▶ **Exercise instructions**: Retype all the entries word for word, but omit the pictures.

▶ **Records provided**:
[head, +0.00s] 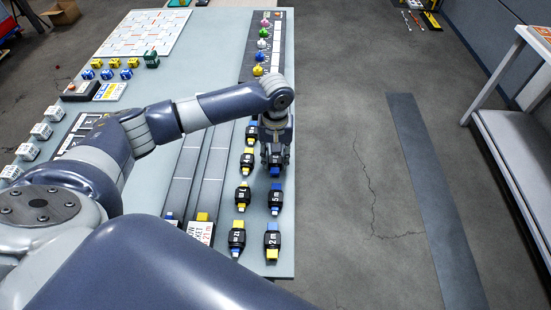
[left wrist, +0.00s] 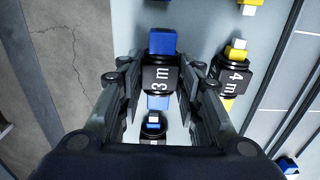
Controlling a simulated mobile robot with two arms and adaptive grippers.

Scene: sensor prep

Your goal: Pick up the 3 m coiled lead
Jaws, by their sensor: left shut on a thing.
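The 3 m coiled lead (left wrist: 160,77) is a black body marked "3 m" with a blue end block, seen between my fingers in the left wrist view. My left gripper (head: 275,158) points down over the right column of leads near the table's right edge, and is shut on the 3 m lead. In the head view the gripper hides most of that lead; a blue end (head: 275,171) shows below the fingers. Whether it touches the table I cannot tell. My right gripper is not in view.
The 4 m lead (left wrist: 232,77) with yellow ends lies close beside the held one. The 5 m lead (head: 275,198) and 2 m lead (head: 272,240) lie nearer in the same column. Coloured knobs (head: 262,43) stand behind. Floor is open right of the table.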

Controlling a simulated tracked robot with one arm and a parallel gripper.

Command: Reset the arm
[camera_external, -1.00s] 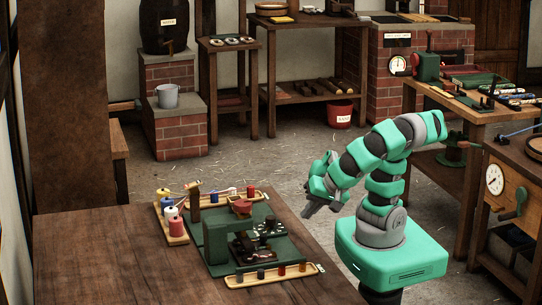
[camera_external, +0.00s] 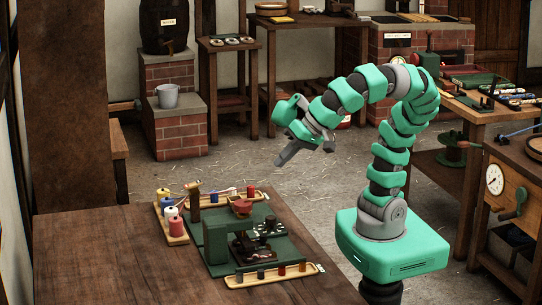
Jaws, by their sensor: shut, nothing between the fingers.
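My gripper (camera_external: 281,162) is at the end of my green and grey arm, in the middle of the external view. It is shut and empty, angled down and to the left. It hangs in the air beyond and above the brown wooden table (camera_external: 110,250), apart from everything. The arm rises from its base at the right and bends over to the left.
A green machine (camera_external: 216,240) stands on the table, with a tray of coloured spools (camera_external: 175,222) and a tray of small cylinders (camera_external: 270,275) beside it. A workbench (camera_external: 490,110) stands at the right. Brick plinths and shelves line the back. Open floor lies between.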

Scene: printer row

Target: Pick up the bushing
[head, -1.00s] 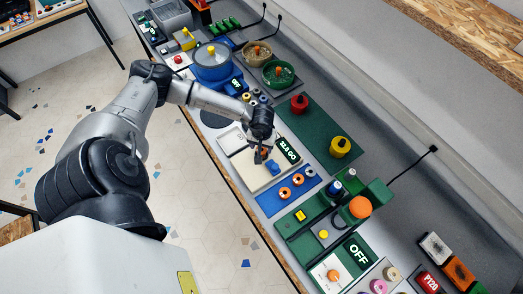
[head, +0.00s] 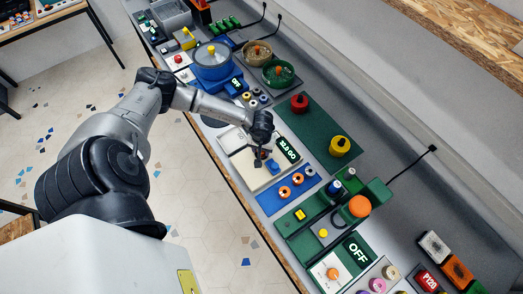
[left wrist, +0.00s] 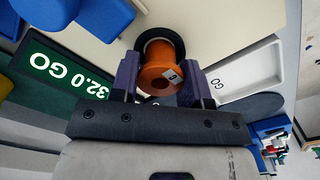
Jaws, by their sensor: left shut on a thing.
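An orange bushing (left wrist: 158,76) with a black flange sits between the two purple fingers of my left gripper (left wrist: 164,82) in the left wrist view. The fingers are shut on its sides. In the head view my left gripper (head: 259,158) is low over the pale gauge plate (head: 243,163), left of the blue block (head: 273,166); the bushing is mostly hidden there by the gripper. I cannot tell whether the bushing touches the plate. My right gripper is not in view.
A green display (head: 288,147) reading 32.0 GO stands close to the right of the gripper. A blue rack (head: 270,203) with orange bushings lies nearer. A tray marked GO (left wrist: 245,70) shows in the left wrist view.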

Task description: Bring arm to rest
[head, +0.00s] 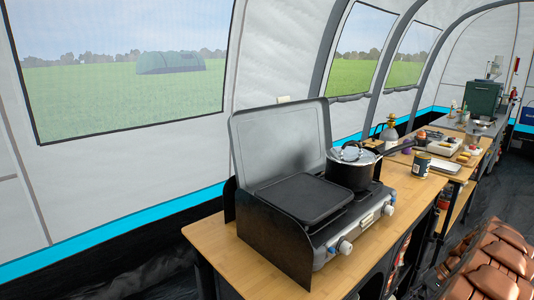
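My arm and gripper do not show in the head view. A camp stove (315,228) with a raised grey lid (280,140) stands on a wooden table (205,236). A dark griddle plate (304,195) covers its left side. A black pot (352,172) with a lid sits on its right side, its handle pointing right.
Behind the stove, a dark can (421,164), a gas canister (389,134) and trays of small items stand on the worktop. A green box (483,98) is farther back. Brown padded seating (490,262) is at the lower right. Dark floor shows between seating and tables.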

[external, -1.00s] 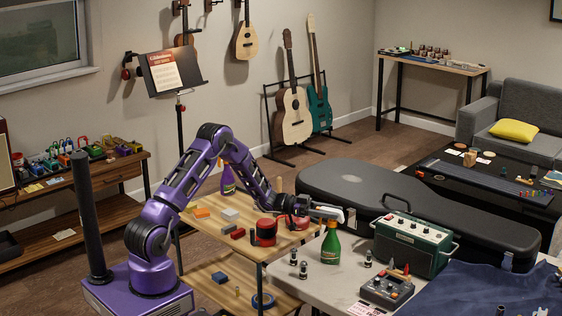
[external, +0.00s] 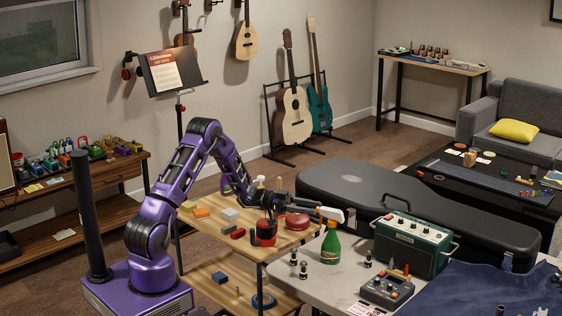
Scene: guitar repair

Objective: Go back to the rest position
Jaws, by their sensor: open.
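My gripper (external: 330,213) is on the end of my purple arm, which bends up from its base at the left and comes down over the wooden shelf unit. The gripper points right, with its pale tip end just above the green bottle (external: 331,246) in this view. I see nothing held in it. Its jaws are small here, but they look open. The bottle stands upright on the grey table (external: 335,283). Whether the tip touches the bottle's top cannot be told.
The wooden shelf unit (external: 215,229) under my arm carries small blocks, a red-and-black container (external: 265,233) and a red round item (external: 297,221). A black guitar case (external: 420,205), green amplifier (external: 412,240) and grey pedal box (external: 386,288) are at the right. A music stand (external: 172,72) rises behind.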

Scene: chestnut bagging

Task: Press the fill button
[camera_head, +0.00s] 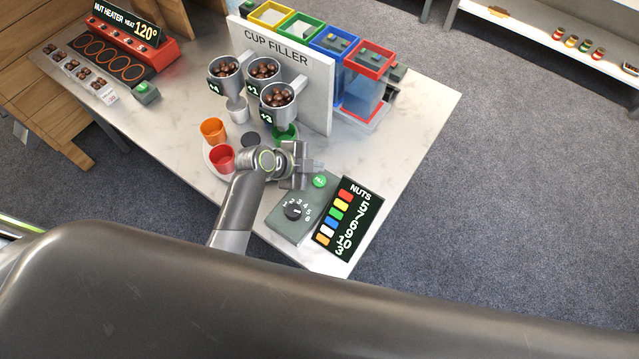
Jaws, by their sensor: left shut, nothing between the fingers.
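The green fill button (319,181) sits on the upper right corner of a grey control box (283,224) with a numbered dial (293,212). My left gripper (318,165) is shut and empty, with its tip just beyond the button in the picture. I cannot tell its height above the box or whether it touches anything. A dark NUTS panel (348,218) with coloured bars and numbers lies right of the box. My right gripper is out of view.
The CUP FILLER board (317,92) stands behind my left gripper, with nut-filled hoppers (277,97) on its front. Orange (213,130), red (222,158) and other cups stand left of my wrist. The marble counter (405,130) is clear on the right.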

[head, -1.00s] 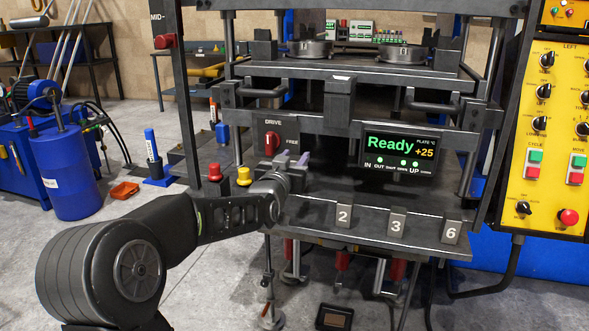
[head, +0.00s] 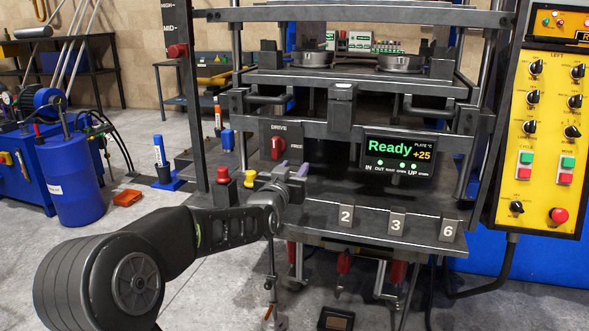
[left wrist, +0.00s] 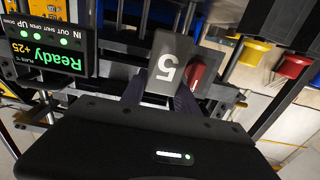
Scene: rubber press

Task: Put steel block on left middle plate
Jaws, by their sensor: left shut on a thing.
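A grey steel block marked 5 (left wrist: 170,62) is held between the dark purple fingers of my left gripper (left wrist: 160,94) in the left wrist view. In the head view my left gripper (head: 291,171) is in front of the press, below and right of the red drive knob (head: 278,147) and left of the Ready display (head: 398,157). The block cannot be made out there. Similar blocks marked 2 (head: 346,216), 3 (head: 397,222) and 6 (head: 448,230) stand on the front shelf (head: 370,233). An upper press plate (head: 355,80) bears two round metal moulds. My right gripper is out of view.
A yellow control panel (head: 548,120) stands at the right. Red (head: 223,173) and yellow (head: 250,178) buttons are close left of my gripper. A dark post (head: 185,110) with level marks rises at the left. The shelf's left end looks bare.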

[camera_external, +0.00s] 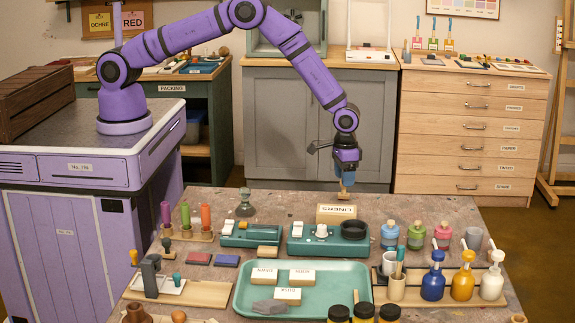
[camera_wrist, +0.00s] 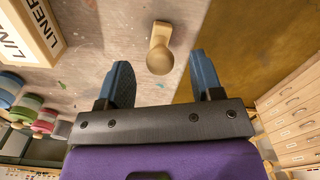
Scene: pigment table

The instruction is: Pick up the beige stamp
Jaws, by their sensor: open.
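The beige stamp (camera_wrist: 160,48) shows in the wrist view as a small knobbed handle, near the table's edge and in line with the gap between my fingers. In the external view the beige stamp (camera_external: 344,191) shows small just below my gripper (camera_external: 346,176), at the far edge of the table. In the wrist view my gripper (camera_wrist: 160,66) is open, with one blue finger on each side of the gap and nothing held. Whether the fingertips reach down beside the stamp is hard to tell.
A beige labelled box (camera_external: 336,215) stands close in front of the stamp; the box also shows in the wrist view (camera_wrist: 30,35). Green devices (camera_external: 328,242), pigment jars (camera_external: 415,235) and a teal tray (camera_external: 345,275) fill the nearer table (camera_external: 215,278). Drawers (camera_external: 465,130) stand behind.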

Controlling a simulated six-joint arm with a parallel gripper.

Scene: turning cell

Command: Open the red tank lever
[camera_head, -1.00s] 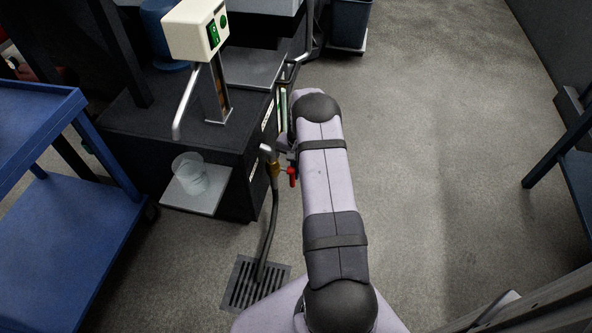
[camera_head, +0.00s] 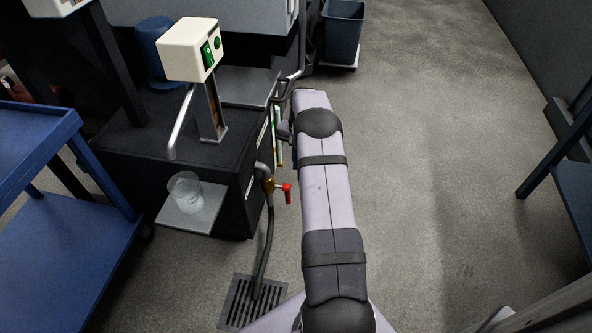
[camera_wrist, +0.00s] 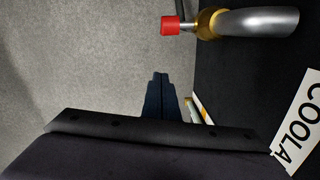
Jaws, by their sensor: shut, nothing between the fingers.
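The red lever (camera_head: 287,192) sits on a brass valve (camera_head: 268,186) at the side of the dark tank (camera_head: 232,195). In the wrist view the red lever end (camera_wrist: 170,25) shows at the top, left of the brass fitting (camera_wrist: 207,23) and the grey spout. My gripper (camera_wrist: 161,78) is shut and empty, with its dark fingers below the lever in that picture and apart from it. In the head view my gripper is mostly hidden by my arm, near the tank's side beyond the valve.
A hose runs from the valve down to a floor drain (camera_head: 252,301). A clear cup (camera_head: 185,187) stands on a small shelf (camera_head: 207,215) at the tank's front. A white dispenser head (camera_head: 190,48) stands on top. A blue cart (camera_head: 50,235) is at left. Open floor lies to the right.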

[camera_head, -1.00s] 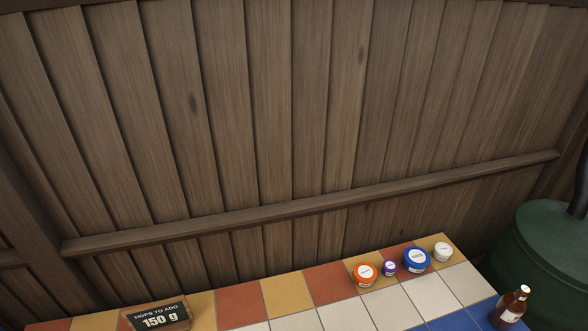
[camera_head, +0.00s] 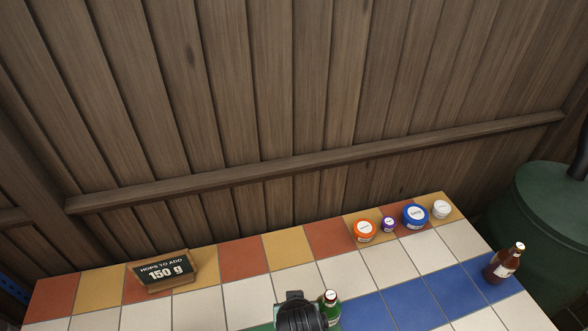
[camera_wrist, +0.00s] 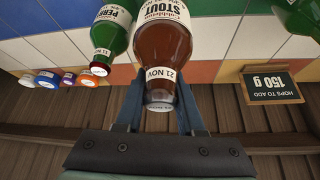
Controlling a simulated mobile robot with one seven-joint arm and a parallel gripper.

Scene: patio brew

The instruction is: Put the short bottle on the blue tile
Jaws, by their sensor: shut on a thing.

▶ **Answer to the exercise**:
[head, +0.00s] 
[left wrist, +0.00s] 
Controlling a simulated mobile robot with two arms and adaptive grippers.

Scene: sensor prep

Your goal: Pick up the 3 m coiled lead
Jaws, by their sensor: left shut on a thing.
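The 3 m coiled lead (left wrist: 160,77) is a black body marked "3 m" with a blue end block, seen between my fingers in the left wrist view. My left gripper (head: 275,158) points down over the right column of leads near the table's right edge, and is shut on the 3 m lead. In the head view the gripper hides most of that lead; a blue end (head: 275,171) shows below the fingers. Whether it touches the table I cannot tell. My right gripper is not in view.
The 4 m lead (left wrist: 232,77) with yellow ends lies close beside the held one. The 5 m lead (head: 275,198) and 2 m lead (head: 272,240) lie nearer in the same column. Coloured knobs (head: 262,43) stand behind. Floor is open right of the table.

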Controlling a simulated tracked robot with one arm and a parallel gripper.

Command: Reset the arm
[camera_external, -1.00s] 
[camera_external, +0.00s] 
Jaws, by their sensor: shut, nothing between the fingers.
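My gripper (camera_external: 281,162) is at the end of my green and grey arm, in the middle of the external view. It is shut and empty, angled down and to the left. It hangs in the air beyond and above the brown wooden table (camera_external: 110,250), apart from everything. The arm rises from its base at the right and bends over to the left.
A green machine (camera_external: 216,240) stands on the table, with a tray of coloured spools (camera_external: 175,222) and a tray of small cylinders (camera_external: 270,275) beside it. A workbench (camera_external: 490,110) stands at the right. Brick plinths and shelves line the back. Open floor lies between.

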Scene: printer row

Target: Pick up the bushing
[head, -1.00s] 
[head, +0.00s] 
[left wrist, +0.00s] 
Jaws, by their sensor: left shut on a thing.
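An orange bushing (left wrist: 158,76) with a black flange sits between the two purple fingers of my left gripper (left wrist: 164,82) in the left wrist view. The fingers are shut on its sides. In the head view my left gripper (head: 259,158) is low over the pale gauge plate (head: 243,163), left of the blue block (head: 273,166); the bushing is mostly hidden there by the gripper. I cannot tell whether the bushing touches the plate. My right gripper is not in view.
A green display (head: 288,147) reading 32.0 GO stands close to the right of the gripper. A blue rack (head: 270,203) with orange bushings lies nearer. A tray marked GO (left wrist: 245,70) shows in the left wrist view.

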Task description: Bring arm to rest
[head, +0.00s] 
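My arm and gripper do not show in the head view. A camp stove (315,228) with a raised grey lid (280,140) stands on a wooden table (205,236). A dark griddle plate (304,195) covers its left side. A black pot (352,172) with a lid sits on its right side, its handle pointing right.
Behind the stove, a dark can (421,164), a gas canister (389,134) and trays of small items stand on the worktop. A green box (483,98) is farther back. Brown padded seating (490,262) is at the lower right. Dark floor shows between seating and tables.

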[external, -1.00s] 
[external, +0.00s] 
Scene: guitar repair

Objective: Go back to the rest position
Jaws, by their sensor: open.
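My gripper (external: 330,213) is on the end of my purple arm, which bends up from its base at the left and comes down over the wooden shelf unit. The gripper points right, with its pale tip end just above the green bottle (external: 331,246) in this view. I see nothing held in it. Its jaws are small here, but they look open. The bottle stands upright on the grey table (external: 335,283). Whether the tip touches the bottle's top cannot be told.
The wooden shelf unit (external: 215,229) under my arm carries small blocks, a red-and-black container (external: 265,233) and a red round item (external: 297,221). A black guitar case (external: 420,205), green amplifier (external: 412,240) and grey pedal box (external: 386,288) are at the right. A music stand (external: 172,72) rises behind.

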Scene: chestnut bagging

Task: Press the fill button
[camera_head, +0.00s] 
Jaws, by their sensor: left shut, nothing between the fingers.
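The green fill button (319,181) sits on the upper right corner of a grey control box (283,224) with a numbered dial (293,212). My left gripper (318,165) is shut and empty, with its tip just beyond the button in the picture. I cannot tell its height above the box or whether it touches anything. A dark NUTS panel (348,218) with coloured bars and numbers lies right of the box. My right gripper is out of view.
The CUP FILLER board (317,92) stands behind my left gripper, with nut-filled hoppers (277,97) on its front. Orange (213,130), red (222,158) and other cups stand left of my wrist. The marble counter (405,130) is clear on the right.

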[head, -1.00s] 
[head, +0.00s] 
[left wrist, +0.00s] 
Scene: rubber press

Task: Put steel block on left middle plate
Jaws, by their sensor: left shut on a thing.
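A grey steel block marked 5 (left wrist: 170,62) is held between the dark purple fingers of my left gripper (left wrist: 160,94) in the left wrist view. In the head view my left gripper (head: 291,171) is in front of the press, below and right of the red drive knob (head: 278,147) and left of the Ready display (head: 398,157). The block cannot be made out there. Similar blocks marked 2 (head: 346,216), 3 (head: 397,222) and 6 (head: 448,230) stand on the front shelf (head: 370,233). An upper press plate (head: 355,80) bears two round metal moulds. My right gripper is out of view.
A yellow control panel (head: 548,120) stands at the right. Red (head: 223,173) and yellow (head: 250,178) buttons are close left of my gripper. A dark post (head: 185,110) with level marks rises at the left. The shelf's left end looks bare.

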[camera_external, +0.00s] 
[camera_wrist, +0.00s] 
Scene: pigment table

The instruction is: Pick up the beige stamp
Jaws, by their sensor: open.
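The beige stamp (camera_wrist: 160,48) shows in the wrist view as a small knobbed handle, near the table's edge and in line with the gap between my fingers. In the external view the beige stamp (camera_external: 344,191) shows small just below my gripper (camera_external: 346,176), at the far edge of the table. In the wrist view my gripper (camera_wrist: 160,66) is open, with one blue finger on each side of the gap and nothing held. Whether the fingertips reach down beside the stamp is hard to tell.
A beige labelled box (camera_external: 336,215) stands close in front of the stamp; the box also shows in the wrist view (camera_wrist: 30,35). Green devices (camera_external: 328,242), pigment jars (camera_external: 415,235) and a teal tray (camera_external: 345,275) fill the nearer table (camera_external: 215,278). Drawers (camera_external: 465,130) stand behind.

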Controlling a simulated six-joint arm with a parallel gripper.

Scene: turning cell

Command: Open the red tank lever
[camera_head, -1.00s] 
[camera_head, +0.00s] 
[camera_wrist, +0.00s] 
Jaws, by their sensor: shut, nothing between the fingers.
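The red lever (camera_head: 287,192) sits on a brass valve (camera_head: 268,186) at the side of the dark tank (camera_head: 232,195). In the wrist view the red lever end (camera_wrist: 170,25) shows at the top, left of the brass fitting (camera_wrist: 207,23) and the grey spout. My gripper (camera_wrist: 161,78) is shut and empty, with its dark fingers below the lever in that picture and apart from it. In the head view my gripper is mostly hidden by my arm, near the tank's side beyond the valve.
A hose runs from the valve down to a floor drain (camera_head: 252,301). A clear cup (camera_head: 185,187) stands on a small shelf (camera_head: 207,215) at the tank's front. A white dispenser head (camera_head: 190,48) stands on top. A blue cart (camera_head: 50,235) is at left. Open floor lies to the right.

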[camera_head, -1.00s] 
[camera_head, +0.00s] 
[camera_wrist, +0.00s] 
Controlling a simulated mobile robot with one seven-joint arm and a parallel gripper.

Scene: patio brew

The instruction is: Put the short bottle on the blue tile
Jaws, by their sensor: shut on a thing.

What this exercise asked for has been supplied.